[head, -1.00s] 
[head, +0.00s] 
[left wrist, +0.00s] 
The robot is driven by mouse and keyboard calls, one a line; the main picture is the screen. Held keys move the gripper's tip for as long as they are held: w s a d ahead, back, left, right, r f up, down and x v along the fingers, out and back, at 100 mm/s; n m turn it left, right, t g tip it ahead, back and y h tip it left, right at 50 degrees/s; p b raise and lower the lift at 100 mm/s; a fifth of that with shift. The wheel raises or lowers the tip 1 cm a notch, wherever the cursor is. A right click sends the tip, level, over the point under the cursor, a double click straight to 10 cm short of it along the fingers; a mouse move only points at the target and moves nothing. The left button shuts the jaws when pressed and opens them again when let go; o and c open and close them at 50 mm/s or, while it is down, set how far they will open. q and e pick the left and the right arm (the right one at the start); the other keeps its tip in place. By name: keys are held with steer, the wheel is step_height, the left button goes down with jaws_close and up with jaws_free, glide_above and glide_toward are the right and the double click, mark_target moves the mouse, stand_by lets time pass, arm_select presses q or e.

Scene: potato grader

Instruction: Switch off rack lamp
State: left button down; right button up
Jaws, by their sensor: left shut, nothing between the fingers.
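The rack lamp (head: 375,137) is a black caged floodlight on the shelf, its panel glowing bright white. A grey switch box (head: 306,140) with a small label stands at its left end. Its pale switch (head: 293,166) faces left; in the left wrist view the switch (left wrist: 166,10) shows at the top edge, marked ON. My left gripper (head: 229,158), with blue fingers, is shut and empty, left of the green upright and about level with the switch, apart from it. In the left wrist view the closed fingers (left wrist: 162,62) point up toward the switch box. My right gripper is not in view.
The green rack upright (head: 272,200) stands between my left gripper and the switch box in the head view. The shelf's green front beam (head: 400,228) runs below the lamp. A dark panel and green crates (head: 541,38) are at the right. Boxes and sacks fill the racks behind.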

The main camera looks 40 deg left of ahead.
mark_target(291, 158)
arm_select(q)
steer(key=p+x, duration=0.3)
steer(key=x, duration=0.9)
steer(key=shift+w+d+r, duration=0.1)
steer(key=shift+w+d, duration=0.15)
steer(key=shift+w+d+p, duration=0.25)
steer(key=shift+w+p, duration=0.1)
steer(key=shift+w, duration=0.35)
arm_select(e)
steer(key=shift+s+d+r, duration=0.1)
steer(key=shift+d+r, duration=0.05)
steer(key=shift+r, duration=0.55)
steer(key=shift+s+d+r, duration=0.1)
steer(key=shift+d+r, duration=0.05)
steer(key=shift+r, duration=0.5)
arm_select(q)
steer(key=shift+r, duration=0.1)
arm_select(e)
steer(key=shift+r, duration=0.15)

§ GIVEN TASK:
Exactly reproduce every line of the data above.

§ FINISHED EXERCISE:
[head, -1.00s] 
[head, +0.00s] 
[left wrist, +0.00s] 
The robot is driven by mouse and keyboard calls, one a line; the main picture is the screen. Held keys move the gripper's tip for as long as they are held: w s a d ahead, back, left, right, r f up, down and x v along the fingers, out and back, at 100 mm/s; n m turn it left, right, t g tip it ahead, back and y h tip it left, right at 50 degrees/s; p b raise and lower the lift at 100 mm/s; a fifth of that with shift. The wheel raises or lowers the tip 1 cm a notch, wherever the cursor is. A right click sends the tip, level, over the point under the cursor, a double click straight to 10 cm short of it along the fingers; a mouse move only points at the target and moves nothing. The left button shuts the jaws when pressed and opens them again when let go; o and c open and close them at 50 mm/s or, while it is down, set how far they will open. q and e pick the left and the right arm (the right one at the start); the other keeps its tip in place. By name: keys are held with steer, the wheel is step_height, the left button goes down with jaws_close and up with jaws_free, glide_above and glide_toward are the right and the double click, mark_target moves the mouse, stand_by lets time pass, arm_select presses q or e.

Scene: potato grader

Instruction: Switch off rack lamp
State: left button down; right button up
Jaws, by their sensor: left shut, nothing between the fingers.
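The rack lamp (head: 375,137) is a black caged floodlight on the shelf, its panel glowing bright white. A grey switch box (head: 306,140) with a small label stands at its left end. Its pale switch (head: 293,166) faces left; in the left wrist view the switch (left wrist: 166,10) shows at the top edge, marked ON. My left gripper (head: 229,158), with blue fingers, is shut and empty, left of the green upright and about level with the switch, apart from it. In the left wrist view the closed fingers (left wrist: 162,62) point up toward the switch box. My right gripper is not in view.
The green rack upright (head: 272,200) stands between my left gripper and the switch box in the head view. The shelf's green front beam (head: 400,228) runs below the lamp. A dark panel and green crates (head: 541,38) are at the right. Boxes and sacks fill the racks behind.

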The main camera looks 40 deg left of ahead.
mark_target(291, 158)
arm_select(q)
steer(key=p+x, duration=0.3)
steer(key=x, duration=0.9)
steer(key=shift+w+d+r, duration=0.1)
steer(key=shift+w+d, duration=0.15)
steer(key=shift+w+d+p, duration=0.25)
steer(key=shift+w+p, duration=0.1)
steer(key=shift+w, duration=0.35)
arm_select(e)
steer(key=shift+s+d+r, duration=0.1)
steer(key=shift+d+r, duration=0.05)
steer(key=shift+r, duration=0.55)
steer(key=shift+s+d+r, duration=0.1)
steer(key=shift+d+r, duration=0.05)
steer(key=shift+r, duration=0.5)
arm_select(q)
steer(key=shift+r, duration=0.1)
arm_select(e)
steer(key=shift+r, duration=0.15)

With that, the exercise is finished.